XV-th Junior Balkan Mathematical Olympiad

Given equation is equivalent to $$(x+y)(xy-p)=5p.$$ We consider the following cases: 1. Let $x+y=1$ and $xy=6p$. For prime $p\ge 2$ the equation $x^2-x+6p=0$ has no solutions.

2. Let $x+y=5$ and $xy=2p$. For prime $p\ge 2$ the equation $x-5x+2p=0$ has the determinant $\Delta =p^2-4p-20$. The inequality $25-8p\ge 0$ implies $p\in \{2,3\}$. For $p=2$ we obtain the solutions $(1,4)$ and $(4,1)$. For $p=3$ we obtain the solutions $(2,3)$ and $(3,2)$.
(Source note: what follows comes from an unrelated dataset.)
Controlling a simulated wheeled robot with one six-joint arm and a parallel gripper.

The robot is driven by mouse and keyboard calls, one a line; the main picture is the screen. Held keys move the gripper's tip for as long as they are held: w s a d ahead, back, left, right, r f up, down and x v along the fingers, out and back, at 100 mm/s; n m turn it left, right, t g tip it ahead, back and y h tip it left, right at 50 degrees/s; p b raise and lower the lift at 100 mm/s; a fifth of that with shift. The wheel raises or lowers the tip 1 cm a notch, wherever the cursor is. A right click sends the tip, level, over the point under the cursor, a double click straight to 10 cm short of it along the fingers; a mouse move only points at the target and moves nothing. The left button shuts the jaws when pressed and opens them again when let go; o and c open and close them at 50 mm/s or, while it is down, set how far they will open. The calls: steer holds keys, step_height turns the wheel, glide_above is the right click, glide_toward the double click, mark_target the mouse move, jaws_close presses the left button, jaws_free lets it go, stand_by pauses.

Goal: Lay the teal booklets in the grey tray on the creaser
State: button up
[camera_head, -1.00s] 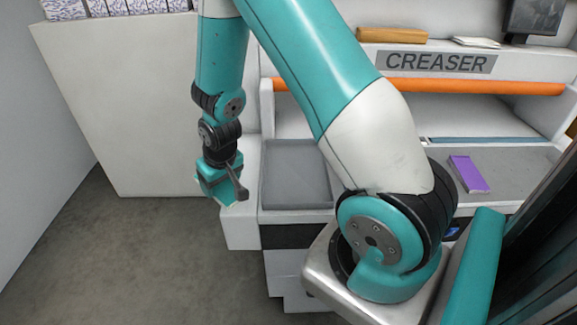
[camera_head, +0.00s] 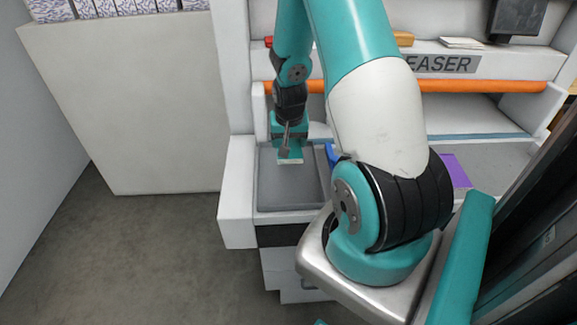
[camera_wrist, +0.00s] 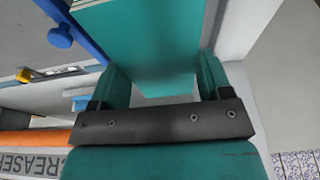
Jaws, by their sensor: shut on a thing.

3. Let $x+y=p$ and $xy=p+5$. For prime $p\ge 2$ the equation $x^2-px+p+5=0$ has the diskriminant $\Delta =p^2-4p-20$. The inequality $p^2-4p-20\ge 0$ implies $p\ge 7$. Let $p^2-4p-20=q^2$ with $1\le q\le p$. We obtain the equation $(p-2{)}^2-q^2=24$ which is equivalent to $$(p+q-2)(p-q-2)=24.$$ It follows that both numbers $p+q-2$ and $p-q-2$ shall be even. We have two subcases: a) $p+q-2=12$ and $p-q-2=2$. We have $p=9$, which is no prime. b) $p+q-2=6$ and $p-q-2=4$. We obtain $p=7$ and $q=1$. The equation has the solutions $(3,4)$ and $(4,3)$.

4. Let $x+y=5p$ and $xy=p+1$. It follows that $p\notin \mathbb{N}$. So, the equation has natural solutions only for $p\in \{2,3,7\}$.